▶ _AIM OF THE TASK_:
Select every line containing the word "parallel" from the material, and copy those lines.

▶ _Items listed in a dataset_:

# # #

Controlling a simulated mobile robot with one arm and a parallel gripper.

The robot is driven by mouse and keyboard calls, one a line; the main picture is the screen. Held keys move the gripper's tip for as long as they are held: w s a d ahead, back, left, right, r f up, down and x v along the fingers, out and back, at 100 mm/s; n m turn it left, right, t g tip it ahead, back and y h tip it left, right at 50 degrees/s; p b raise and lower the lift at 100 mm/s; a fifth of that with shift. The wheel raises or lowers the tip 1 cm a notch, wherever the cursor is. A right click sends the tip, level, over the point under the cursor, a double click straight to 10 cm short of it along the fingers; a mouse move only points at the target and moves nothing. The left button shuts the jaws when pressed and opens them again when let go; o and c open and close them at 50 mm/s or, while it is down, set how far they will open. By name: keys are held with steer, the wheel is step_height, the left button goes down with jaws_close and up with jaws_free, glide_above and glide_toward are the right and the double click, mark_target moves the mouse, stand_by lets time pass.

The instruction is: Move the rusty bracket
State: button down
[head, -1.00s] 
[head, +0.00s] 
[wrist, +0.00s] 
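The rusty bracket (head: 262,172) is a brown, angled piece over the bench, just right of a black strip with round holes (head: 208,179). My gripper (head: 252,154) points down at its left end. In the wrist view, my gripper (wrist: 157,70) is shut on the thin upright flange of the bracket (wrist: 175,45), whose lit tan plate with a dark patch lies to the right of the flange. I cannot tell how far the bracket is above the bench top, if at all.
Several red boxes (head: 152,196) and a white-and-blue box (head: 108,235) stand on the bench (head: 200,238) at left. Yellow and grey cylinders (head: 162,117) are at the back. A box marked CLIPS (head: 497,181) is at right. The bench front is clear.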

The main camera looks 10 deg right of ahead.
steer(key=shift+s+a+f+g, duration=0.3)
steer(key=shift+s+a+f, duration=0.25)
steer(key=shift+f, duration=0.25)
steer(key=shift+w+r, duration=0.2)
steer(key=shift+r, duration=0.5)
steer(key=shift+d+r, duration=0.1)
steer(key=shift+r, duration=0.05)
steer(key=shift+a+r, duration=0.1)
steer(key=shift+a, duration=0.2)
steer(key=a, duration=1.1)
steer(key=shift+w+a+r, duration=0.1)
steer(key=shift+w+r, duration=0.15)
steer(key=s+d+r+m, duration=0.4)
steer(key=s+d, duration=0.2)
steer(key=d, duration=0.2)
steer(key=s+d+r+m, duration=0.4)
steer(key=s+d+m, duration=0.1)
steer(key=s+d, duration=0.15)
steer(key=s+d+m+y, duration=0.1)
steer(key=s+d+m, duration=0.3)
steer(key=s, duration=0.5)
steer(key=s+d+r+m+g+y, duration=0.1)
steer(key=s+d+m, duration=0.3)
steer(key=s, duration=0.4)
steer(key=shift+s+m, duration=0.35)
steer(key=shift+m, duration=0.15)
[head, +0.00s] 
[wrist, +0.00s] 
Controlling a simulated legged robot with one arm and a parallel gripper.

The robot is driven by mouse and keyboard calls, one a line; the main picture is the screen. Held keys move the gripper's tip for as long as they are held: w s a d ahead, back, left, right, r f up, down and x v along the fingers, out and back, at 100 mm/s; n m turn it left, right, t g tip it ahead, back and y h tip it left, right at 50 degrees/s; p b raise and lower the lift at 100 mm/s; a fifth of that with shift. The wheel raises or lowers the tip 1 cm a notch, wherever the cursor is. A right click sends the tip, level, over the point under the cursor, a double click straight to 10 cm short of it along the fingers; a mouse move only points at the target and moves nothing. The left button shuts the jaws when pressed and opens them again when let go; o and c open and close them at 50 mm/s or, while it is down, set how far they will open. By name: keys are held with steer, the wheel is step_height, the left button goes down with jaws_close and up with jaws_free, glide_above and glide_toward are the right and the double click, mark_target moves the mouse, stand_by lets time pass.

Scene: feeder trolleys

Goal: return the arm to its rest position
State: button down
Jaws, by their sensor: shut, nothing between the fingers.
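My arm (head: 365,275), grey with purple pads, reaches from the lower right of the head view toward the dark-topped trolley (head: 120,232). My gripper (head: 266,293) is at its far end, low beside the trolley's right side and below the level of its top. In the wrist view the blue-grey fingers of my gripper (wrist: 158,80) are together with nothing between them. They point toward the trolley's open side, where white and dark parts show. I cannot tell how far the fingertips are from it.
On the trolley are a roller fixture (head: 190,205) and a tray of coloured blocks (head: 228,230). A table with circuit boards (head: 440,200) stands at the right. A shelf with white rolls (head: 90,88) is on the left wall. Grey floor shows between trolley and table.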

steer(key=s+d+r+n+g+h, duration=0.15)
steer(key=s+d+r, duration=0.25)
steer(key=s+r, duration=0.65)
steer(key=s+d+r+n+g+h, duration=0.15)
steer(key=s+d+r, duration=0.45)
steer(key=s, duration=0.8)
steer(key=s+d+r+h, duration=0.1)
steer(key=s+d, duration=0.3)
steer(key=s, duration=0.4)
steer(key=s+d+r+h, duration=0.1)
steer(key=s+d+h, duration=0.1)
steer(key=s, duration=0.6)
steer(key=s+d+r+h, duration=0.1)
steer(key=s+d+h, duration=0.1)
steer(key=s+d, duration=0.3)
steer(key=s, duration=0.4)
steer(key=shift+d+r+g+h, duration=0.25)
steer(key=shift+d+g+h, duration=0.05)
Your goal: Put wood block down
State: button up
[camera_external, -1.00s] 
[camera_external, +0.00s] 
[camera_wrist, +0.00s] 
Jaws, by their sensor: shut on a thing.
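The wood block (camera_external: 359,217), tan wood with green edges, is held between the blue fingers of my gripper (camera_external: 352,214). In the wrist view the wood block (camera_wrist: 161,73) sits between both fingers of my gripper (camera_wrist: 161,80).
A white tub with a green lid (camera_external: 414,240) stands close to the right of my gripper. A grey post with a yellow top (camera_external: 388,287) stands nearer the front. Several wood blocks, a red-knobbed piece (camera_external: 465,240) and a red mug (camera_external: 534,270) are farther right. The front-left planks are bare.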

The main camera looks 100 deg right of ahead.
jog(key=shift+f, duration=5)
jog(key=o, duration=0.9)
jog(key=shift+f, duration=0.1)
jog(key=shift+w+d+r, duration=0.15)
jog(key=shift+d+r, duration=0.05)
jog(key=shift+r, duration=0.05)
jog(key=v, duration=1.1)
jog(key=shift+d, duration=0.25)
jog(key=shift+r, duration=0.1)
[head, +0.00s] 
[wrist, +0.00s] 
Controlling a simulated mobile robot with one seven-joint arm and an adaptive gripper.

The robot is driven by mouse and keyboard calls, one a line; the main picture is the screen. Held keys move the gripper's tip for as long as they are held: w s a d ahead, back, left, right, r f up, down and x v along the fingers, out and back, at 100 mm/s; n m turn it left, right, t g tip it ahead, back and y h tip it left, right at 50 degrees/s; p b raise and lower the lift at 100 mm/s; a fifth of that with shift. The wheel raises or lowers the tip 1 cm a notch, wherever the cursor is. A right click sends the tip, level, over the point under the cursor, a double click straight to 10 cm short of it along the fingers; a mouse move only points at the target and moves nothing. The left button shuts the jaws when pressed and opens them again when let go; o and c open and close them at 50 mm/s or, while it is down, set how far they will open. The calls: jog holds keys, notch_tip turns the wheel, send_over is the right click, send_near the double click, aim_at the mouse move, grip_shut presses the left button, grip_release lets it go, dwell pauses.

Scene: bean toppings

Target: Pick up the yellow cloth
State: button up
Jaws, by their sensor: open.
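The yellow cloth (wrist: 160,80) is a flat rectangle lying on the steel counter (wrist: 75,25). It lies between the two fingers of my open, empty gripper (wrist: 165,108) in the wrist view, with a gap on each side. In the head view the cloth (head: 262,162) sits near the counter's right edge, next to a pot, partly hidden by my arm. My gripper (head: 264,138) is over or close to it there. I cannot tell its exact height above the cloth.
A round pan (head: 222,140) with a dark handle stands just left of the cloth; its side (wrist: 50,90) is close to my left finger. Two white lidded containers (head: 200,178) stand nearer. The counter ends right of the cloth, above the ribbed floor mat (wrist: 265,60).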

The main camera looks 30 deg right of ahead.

# # #

▶ _RESULT OF THE EXERCISE_:
Controlling a simulated mobile robot with one arm and a parallel gripper.
Controlling a simulated legged robot with one arm and a parallel gripper.

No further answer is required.